Rows from a robot dataset

[START]

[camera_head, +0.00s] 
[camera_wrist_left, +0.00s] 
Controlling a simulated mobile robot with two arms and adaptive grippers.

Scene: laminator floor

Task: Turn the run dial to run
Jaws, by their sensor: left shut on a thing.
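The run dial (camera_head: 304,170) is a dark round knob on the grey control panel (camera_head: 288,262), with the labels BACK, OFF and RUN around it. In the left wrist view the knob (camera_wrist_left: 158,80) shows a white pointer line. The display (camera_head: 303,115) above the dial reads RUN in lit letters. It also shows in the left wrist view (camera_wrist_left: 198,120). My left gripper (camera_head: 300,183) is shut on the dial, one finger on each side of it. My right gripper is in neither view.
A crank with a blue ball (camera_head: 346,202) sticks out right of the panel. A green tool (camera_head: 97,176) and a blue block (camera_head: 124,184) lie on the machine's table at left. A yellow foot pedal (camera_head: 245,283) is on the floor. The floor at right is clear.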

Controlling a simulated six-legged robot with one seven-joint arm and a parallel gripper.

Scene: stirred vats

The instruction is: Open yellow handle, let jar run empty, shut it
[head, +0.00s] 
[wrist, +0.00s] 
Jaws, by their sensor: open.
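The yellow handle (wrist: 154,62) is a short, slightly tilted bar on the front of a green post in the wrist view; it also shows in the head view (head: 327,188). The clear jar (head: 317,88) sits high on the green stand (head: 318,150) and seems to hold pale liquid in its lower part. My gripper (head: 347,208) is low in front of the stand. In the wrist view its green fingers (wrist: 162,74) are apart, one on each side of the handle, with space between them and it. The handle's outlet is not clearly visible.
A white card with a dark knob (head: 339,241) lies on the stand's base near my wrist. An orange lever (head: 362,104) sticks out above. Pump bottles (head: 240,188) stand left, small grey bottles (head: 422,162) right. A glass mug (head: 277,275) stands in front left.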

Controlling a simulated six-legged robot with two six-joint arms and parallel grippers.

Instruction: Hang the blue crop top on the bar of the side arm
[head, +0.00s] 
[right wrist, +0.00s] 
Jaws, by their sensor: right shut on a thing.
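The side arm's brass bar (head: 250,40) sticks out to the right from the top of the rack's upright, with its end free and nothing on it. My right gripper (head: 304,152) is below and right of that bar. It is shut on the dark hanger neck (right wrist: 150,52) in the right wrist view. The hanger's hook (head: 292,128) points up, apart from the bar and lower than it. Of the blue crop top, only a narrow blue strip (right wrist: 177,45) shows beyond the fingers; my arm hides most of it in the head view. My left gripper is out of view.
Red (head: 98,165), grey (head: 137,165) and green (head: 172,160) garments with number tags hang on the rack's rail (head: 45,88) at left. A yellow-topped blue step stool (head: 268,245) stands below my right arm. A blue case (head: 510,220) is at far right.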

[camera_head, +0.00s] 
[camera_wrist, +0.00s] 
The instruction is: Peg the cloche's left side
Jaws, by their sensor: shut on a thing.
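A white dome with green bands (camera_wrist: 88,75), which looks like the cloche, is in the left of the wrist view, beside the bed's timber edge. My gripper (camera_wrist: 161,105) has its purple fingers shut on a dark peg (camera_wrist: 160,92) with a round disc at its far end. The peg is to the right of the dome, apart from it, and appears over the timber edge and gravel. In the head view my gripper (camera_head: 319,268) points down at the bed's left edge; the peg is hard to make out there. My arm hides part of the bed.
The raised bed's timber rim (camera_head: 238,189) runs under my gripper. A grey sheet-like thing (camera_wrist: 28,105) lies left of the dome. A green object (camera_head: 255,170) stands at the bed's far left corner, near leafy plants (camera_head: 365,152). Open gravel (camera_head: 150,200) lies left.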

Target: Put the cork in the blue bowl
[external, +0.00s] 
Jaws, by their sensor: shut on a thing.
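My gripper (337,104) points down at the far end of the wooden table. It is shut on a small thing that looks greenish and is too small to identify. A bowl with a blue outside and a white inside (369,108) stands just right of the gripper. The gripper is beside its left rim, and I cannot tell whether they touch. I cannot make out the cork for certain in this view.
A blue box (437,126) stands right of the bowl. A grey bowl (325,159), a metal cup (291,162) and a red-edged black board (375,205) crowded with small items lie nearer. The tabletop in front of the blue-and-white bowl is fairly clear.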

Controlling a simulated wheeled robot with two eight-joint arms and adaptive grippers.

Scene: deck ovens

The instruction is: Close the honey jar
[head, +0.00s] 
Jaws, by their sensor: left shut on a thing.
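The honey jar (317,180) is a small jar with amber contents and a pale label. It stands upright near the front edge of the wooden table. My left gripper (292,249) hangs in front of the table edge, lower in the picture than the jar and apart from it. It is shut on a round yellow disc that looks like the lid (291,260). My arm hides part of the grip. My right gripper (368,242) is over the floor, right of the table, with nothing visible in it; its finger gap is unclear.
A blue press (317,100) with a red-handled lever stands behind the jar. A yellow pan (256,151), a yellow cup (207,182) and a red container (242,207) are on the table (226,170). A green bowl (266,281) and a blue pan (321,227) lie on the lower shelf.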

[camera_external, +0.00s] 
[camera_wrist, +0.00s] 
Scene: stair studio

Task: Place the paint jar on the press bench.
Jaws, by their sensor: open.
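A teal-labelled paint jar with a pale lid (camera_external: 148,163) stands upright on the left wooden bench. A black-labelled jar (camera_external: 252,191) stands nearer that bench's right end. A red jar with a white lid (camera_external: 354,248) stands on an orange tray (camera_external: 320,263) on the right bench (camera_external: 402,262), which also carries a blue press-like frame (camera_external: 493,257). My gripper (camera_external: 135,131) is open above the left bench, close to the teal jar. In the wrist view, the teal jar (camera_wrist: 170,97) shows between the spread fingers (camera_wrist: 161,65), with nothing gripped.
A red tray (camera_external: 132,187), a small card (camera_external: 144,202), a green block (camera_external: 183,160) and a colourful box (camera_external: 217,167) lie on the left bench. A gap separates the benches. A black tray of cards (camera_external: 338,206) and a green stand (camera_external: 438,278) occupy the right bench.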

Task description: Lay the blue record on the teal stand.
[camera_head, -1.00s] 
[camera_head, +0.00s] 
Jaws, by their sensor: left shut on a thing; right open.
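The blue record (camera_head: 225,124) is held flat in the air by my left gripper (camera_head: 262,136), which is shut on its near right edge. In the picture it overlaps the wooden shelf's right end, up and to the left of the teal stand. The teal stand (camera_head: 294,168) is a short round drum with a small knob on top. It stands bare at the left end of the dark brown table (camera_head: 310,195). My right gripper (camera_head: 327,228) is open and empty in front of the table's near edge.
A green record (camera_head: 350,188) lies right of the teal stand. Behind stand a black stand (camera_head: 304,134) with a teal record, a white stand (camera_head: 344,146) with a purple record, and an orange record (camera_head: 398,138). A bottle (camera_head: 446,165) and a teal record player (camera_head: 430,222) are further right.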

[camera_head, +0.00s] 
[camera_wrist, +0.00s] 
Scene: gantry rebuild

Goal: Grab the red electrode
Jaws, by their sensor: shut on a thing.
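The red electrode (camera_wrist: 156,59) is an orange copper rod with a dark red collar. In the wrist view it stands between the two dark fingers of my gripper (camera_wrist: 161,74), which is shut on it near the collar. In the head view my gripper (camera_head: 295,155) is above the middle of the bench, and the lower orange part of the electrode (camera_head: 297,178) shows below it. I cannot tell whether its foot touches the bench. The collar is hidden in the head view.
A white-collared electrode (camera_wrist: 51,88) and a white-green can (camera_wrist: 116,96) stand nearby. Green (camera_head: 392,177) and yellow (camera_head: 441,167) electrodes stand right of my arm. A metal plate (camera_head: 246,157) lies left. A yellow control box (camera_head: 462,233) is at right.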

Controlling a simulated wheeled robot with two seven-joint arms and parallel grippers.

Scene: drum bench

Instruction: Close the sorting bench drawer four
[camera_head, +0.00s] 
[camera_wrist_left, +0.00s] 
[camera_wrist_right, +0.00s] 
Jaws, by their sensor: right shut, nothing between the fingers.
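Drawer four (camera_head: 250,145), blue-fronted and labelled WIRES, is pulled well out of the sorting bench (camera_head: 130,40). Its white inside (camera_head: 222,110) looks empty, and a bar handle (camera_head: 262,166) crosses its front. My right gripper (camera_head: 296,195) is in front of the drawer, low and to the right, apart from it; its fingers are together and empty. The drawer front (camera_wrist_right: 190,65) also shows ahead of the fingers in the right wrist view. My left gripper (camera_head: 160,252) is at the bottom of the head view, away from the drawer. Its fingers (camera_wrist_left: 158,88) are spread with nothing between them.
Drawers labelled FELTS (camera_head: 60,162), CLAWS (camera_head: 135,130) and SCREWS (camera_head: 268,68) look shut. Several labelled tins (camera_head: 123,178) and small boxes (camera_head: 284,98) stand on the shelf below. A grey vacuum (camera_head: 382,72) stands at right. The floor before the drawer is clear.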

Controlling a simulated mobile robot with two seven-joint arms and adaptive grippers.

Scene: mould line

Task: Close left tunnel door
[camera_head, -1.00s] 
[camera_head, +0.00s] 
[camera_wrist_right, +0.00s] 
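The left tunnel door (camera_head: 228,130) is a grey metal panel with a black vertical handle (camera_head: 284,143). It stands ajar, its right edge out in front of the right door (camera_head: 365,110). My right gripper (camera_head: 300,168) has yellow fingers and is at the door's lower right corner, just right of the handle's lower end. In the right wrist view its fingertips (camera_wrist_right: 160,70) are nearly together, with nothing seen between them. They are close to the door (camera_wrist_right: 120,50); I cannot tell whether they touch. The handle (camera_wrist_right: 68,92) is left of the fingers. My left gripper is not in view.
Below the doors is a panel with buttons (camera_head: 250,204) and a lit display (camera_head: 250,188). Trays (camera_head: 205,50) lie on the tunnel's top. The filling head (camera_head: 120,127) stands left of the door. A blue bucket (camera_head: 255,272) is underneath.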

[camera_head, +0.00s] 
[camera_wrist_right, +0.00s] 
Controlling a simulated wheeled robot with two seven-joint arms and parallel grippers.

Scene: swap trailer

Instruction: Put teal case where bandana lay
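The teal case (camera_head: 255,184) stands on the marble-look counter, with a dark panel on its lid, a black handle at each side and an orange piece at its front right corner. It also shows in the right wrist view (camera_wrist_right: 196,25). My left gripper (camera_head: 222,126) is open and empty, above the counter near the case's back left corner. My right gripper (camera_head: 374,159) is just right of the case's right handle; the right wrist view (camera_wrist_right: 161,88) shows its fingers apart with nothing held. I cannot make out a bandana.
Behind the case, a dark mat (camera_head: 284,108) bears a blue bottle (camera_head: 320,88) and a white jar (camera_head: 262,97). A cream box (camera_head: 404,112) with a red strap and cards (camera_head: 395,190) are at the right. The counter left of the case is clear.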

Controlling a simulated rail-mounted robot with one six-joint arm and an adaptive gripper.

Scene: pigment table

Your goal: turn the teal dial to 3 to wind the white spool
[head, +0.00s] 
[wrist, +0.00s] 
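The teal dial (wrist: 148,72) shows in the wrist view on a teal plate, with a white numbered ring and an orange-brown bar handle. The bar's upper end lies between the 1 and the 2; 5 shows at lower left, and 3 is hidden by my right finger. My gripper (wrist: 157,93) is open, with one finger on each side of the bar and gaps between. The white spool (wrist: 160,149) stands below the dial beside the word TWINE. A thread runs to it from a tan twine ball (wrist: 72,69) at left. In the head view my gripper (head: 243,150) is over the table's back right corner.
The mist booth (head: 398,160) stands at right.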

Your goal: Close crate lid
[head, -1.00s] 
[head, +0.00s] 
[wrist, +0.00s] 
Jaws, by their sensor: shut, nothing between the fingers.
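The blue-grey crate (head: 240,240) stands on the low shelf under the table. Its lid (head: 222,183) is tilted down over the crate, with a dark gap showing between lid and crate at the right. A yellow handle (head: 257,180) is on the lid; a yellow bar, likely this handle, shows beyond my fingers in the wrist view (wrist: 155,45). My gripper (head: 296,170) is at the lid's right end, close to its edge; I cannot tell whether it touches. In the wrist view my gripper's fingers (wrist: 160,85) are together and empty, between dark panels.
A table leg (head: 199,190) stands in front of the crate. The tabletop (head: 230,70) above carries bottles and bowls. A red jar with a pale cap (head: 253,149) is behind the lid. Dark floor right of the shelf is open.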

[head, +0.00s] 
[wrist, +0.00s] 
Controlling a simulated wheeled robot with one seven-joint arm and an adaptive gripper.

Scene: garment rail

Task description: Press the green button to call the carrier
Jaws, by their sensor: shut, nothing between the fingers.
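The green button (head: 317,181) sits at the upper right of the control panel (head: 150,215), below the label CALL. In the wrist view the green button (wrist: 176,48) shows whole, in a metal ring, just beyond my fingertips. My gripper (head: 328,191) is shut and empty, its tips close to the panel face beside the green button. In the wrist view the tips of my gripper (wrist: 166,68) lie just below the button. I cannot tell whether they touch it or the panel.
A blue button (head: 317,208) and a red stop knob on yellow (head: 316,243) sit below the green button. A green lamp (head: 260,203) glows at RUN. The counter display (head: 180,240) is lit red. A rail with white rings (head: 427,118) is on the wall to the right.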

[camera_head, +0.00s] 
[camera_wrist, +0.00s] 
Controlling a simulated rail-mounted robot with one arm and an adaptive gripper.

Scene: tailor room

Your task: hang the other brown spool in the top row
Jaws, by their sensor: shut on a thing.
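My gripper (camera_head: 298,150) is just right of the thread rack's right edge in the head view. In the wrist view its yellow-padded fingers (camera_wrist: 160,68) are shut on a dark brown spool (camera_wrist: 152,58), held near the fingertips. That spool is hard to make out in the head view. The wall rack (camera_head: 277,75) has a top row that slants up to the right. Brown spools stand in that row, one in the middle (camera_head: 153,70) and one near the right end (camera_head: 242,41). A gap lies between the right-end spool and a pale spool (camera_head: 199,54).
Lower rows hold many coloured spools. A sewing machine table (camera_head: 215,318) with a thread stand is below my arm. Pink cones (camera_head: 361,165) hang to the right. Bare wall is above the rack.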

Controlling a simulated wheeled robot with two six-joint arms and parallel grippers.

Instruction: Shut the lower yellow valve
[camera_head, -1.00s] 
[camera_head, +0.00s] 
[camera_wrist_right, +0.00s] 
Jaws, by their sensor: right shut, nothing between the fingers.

[END]

Tally the lines of the listing above that include the word "description". Answer with the number alone.

2